§ Stated task: Every entry must be given again exactly.

-- start of Dataset records --

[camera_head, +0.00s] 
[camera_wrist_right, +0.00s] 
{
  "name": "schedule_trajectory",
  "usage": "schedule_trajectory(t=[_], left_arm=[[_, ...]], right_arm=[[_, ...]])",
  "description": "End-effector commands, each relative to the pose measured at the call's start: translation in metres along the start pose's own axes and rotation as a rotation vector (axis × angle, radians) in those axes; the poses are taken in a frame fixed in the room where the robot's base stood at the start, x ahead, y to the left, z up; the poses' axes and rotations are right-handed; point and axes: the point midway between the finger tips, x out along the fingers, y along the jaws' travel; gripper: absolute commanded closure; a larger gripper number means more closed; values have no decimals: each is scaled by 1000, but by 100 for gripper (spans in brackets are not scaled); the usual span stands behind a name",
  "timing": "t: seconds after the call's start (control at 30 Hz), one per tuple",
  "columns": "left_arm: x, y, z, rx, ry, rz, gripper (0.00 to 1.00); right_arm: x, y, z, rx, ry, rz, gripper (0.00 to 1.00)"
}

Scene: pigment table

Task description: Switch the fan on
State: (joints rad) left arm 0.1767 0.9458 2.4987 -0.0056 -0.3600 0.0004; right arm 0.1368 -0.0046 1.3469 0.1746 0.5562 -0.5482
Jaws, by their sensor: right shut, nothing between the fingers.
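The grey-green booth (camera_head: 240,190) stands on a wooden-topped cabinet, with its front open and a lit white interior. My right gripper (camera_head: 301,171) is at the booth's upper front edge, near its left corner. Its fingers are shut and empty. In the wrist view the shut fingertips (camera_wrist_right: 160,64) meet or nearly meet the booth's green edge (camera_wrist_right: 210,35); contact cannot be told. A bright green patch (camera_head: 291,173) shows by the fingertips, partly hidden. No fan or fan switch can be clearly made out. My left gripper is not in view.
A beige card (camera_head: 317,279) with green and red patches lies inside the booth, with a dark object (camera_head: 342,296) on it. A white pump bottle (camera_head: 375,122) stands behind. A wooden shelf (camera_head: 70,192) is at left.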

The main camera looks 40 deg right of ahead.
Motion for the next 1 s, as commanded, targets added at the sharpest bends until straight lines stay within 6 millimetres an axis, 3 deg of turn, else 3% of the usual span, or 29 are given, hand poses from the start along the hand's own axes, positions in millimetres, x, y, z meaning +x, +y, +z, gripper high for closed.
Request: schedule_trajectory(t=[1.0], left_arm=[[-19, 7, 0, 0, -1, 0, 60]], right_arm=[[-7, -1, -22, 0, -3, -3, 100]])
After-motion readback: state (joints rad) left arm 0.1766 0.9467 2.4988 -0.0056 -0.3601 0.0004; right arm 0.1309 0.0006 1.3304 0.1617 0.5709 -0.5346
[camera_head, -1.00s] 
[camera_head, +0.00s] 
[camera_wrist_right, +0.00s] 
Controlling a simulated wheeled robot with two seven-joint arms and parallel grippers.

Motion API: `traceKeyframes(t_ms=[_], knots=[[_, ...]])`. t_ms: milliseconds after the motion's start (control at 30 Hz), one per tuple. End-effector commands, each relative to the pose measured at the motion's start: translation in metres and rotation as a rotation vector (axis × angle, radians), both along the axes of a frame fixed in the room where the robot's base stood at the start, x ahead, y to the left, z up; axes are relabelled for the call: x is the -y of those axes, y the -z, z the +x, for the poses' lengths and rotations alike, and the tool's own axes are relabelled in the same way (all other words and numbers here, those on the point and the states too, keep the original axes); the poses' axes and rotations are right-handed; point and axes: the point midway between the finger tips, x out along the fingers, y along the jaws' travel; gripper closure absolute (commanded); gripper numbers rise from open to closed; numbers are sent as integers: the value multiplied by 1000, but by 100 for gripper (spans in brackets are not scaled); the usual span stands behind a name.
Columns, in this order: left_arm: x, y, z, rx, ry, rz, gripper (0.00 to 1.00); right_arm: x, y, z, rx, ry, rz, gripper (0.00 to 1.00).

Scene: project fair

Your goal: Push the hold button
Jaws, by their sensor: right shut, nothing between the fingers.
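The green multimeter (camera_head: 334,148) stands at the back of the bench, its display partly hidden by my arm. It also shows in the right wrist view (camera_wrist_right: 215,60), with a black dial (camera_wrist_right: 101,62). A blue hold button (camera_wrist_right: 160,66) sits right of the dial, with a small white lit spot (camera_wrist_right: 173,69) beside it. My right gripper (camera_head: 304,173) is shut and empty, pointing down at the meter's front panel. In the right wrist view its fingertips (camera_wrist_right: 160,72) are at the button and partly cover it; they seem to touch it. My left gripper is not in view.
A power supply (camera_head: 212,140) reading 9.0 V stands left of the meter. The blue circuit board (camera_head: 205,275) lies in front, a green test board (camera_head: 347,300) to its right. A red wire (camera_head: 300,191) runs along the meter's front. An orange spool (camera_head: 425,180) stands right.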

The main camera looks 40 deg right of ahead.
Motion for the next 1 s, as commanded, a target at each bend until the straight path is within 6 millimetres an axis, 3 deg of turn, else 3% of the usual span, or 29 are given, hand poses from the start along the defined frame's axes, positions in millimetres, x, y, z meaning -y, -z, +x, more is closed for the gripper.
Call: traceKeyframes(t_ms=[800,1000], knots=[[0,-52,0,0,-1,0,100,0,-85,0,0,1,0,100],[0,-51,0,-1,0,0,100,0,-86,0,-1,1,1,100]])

-- end of Dataset records --

§ Reply:
[camera_head, +0.00s] 
[camera_wrist_right, +0.00s] 
{
  "name": "schedule_trajectory",
  "usage": "schedule_trajectory(t=[_], left_arm=[[_, ...]], right_arm=[[_, ...]])",
  "description": "End-effector commands, each relative to the pose measured at the call's start: translation in metres along the start pose's own axes and rotation as a rotation vector (axis × angle, radians) in those axes; the poses are taken in a frame fixed in the room where the robot's base stood at the start, x ahead, y to the left, z up; the poses' axes and rotations are right-handed; point and axes: the point midway between the finger tips, x out along the fingers, y along the jaws' travel; gripper: absolute commanded closure; a larger gripper number means more closed; values have no decimals: each is scaled by 1000, but by 100 for gripper (spans in brackets are not scaled); the usual span stands behind a name",
  "timing": "t: seconds after the call's start (control at 30 Hz), one per tuple",
  "columns": "left_arm: x, y, z, rx, ry, rz, gripper (0.00 to 1.00); right_arm: x, y, z, rx, ry, rz, gripper (0.00 to 1.00)"
}

Scene: pigment table

Task description: Switch the fan on
State: (joints rad) left arm 0.1767 0.9458 2.4987 -0.0056 -0.3600 0.0004; right arm 0.1368 -0.0046 1.3469 0.1746 0.5562 -0.5482
Jaws, by their sensor: right shut, nothing between the fingers.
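The grey-green booth (camera_head: 240,190) stands on a wooden-topped cabinet, with its front open and a lit white interior. My right gripper (camera_head: 301,171) is at the booth's upper front edge, near its left corner. Its fingers are shut and empty. In the wrist view the shut fingertips (camera_wrist_right: 160,64) meet or nearly meet the booth's green edge (camera_wrist_right: 210,35); contact cannot be told. A bright green patch (camera_head: 291,173) shows by the fingertips, partly hidden. No fan or fan switch can be clearly made out. My left gripper is not in view.
A beige card (camera_head: 317,279) with green and red patches lies inside the booth, with a dark object (camera_head: 342,296) on it. A white pump bottle (camera_head: 375,122) stands behind. A wooden shelf (camera_head: 70,192) is at left.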

The main camera looks 40 deg right of ahead.
Motion for the next 1 s, as commanded, targets added at the sharpest bends until straight lines stay within 6 millimetres an axis, 3 deg of turn, else 3% of the usual span, or 29 are given, hand poses from the start along the hand's own axes, positions in millimetres, x, y, z meaning +x, +y, +z, gripper high for closed.
Request: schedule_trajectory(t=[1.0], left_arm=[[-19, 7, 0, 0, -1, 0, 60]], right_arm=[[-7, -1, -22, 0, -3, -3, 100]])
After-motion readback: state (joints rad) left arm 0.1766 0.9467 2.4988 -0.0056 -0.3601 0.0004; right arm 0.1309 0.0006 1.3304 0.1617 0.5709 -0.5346
[camera_head, -1.00s] 
[camera_head, +0.00s] 
[camera_wrist_right, +0.00s] 
Controlling a simulated wheeled robot with two seven-joint arms and parallel grippers.

Motion API: `traceKeyframes(t_ms=[_], knots=[[_, ...]])`. t_ms: milliseconds after the motion's start (control at 30 Hz), one per tuple. End-effector commands, each relative to the pose measured at the motion's start: translation in metres and rotation as a rotation vector (axis × angle, radians), both along the axes of a frame fixed in the room where the robot's base stood at the start, x ahead, y to the left, z up; axes are relabelled for the call: x is the -y of those axes, y the -z, z the +x, for the poses' lengths and rotations alike, and the tool's own axes are relabelled in the same way (all other words and numbers here, those on the point and the states too, keep the original axes); the poses' axes and rotations are right-handed; point and axes: the point midway between the finger tips, x out along the fingers, y along the jaws' travel; gripper closure absolute (commanded); gripper numbers rise from open to closed; numbers are sent as integers: the value multiplied by 1000, but by 100 for gripper (spans in brackets are not scaled); the usual span stands behind a name.
Columns, in this order: left_arm: x, y, z, rx, ry, rz, gripper (0.00 to 1.00); right_arm: x, y, z, rx, ry, rz, gripper (0.00 to 1.00).

Scene: project fair

Your goal: Push the hold button
Jaws, by their sensor: right shut, nothing between the fingers.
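The green multimeter (camera_head: 334,148) stands at the back of the bench, its display partly hidden by my arm. It also shows in the right wrist view (camera_wrist_right: 215,60), with a black dial (camera_wrist_right: 101,62). A blue hold button (camera_wrist_right: 160,66) sits right of the dial, with a small white lit spot (camera_wrist_right: 173,69) beside it. My right gripper (camera_head: 304,173) is shut and empty, pointing down at the meter's front panel. In the right wrist view its fingertips (camera_wrist_right: 160,72) are at the button and partly cover it; they seem to touch it. My left gripper is not in view.
A power supply (camera_head: 212,140) reading 9.0 V stands left of the meter. The blue circuit board (camera_head: 205,275) lies in front, a green test board (camera_head: 347,300) to its right. A red wire (camera_head: 300,191) runs along the meter's front. An orange spool (camera_head: 425,180) stands right.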

The main camera looks 40 deg right of ahead.
Motion for the next 1 s, as commanded, a target at each bend until the straight path is within 6 millimetres an axis, 3 deg of turn, else 3% of the usual span, or 29 are given, hand poses from the start along the defined frame's axes, positions in millimetres, x, y, z meaning -y, -z, +x, more is closed for the gripper.
Call: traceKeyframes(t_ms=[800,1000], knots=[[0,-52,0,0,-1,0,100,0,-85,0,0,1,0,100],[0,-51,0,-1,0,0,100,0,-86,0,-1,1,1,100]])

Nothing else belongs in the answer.